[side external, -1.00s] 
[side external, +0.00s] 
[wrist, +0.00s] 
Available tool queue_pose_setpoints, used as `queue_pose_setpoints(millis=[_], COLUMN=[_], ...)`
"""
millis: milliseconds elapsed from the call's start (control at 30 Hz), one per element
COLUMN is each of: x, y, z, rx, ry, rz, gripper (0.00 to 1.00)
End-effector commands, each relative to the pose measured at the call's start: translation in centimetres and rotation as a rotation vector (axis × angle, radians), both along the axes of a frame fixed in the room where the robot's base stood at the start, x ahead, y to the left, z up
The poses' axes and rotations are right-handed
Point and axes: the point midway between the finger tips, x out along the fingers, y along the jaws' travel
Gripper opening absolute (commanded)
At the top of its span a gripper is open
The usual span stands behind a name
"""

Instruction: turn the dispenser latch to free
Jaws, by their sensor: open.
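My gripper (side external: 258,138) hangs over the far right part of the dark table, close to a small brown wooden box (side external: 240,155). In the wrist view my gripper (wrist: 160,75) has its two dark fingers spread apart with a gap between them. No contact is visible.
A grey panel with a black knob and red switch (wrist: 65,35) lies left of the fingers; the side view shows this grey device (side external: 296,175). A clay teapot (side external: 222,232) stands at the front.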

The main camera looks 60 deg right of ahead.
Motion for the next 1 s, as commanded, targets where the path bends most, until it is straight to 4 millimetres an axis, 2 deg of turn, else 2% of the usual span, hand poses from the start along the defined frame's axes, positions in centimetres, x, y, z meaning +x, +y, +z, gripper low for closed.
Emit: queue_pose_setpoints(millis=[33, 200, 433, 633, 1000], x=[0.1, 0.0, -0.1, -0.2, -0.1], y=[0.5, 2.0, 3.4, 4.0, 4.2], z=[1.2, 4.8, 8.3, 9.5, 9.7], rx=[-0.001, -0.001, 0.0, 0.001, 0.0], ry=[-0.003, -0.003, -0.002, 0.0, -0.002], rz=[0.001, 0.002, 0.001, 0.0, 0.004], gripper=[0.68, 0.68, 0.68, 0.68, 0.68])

◇ ◇ ◇ ◇ ◇

EXERCISE INSTRUCTIONS — From the listing above, copy every line that holds the string "turn".

WRITTEN SOLUTION —
Instruction: turn the dispenser latch to free
Motion for the next 1 s, as commanded, targets where the path bends most, until it is straight to 4 millimetres an axis, 2 deg of turn, else 2% of the usual span, hand poses from the start along the defined frame's axes, positions in centimetres, x, y, z meaning +x, +y, +z, gripper low for closed.

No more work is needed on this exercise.